Covered California Executive Director Peter Lee said the state can't force any insurance companies to extend their already-expired plans.

Many insurers, aside from noting the costly logistical nightmare reissuing canceled plans would create, have noted that they have complied with the law and the regulations, implementing it as written and that issuing noncompliant policies on the basis of presidential assurance is to stand on shaky legal ground.

After Obama announced his fix, former Democratic National Committee head Howard Dean wondered on MSNBC if the president "has the legal authority to do this, since this was a congressional bill that set this up."

The answer is that Obama does not and that his "fix" isn't any more legal than the one-year delay he ordered on the even more devastating employer mandate.

Obama's fix allows health insurance companies to ignore the law for a year simply on his say-so. The president, under the Constitution, is charged with seeing that the laws are faithfully executed.

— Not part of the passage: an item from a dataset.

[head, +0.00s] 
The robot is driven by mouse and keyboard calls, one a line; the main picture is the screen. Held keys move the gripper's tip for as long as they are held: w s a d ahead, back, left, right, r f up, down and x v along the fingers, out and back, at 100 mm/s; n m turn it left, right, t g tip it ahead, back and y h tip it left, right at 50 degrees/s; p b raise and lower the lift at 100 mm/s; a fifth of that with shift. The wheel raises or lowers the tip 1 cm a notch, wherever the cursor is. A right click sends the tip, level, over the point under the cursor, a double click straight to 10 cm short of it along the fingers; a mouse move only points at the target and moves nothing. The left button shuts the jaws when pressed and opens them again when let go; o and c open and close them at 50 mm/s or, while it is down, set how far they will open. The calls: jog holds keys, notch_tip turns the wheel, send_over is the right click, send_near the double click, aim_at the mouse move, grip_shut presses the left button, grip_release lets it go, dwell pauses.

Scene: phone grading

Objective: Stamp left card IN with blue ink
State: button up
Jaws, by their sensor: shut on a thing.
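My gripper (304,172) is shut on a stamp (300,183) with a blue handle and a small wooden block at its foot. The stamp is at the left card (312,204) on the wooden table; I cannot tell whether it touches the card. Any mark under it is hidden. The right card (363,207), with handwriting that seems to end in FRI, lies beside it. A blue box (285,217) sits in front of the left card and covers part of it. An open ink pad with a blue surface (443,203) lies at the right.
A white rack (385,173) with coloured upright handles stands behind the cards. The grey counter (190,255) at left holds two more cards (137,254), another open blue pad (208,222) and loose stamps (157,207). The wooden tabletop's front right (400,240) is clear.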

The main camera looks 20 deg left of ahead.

He cannot decide which parts of the law are going to be enforced and which are not, or which parts now and which later.

"The president cannot change the law, cannot change the terms of the law, cannot change the date at which the law begins unless Congress and the courts are willing to look the other way," notes legal and constitutional scholar Judge Andrew Napolitano.

The Obama fix was an attempt without legal basis to shift blame from the president's own incompetence to the insurance companies.

With ObamaCare going down in flames, neither the insurance companies, state insurance commissioners nor the largest exchange in the bluest of blue states is willing to break the law or take financial risks to bail the president out.